- Information provided -

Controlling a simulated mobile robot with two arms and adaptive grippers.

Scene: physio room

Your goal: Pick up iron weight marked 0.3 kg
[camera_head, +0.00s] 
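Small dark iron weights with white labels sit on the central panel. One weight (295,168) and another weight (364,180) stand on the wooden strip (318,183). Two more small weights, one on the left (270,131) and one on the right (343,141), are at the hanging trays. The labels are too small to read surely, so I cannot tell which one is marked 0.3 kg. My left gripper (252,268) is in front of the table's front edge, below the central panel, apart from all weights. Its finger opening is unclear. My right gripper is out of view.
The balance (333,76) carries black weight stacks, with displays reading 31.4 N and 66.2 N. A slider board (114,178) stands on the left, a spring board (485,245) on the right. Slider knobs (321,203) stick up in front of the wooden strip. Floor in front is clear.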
==
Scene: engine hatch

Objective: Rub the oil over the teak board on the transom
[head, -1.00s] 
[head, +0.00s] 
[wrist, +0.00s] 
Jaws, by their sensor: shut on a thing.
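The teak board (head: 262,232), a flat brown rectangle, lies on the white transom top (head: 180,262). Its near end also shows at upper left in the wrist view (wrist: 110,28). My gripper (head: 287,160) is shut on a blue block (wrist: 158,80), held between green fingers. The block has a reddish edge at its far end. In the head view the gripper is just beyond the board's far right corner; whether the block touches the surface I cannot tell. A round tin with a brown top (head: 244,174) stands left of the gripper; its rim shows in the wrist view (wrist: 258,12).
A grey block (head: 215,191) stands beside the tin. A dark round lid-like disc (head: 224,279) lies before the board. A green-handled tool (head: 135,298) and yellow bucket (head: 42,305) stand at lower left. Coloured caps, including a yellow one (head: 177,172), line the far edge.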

- Your goal -
Transcribe precisely the lines between the one that contains "Scene: physio room" and the one that contains "Your goal: Pick up iron weight marked 0.3 kg", counting those two lines as part of the range.

- Full response -
Scene: physio room

Your goal: Pick up iron weight marked 0.3 kg

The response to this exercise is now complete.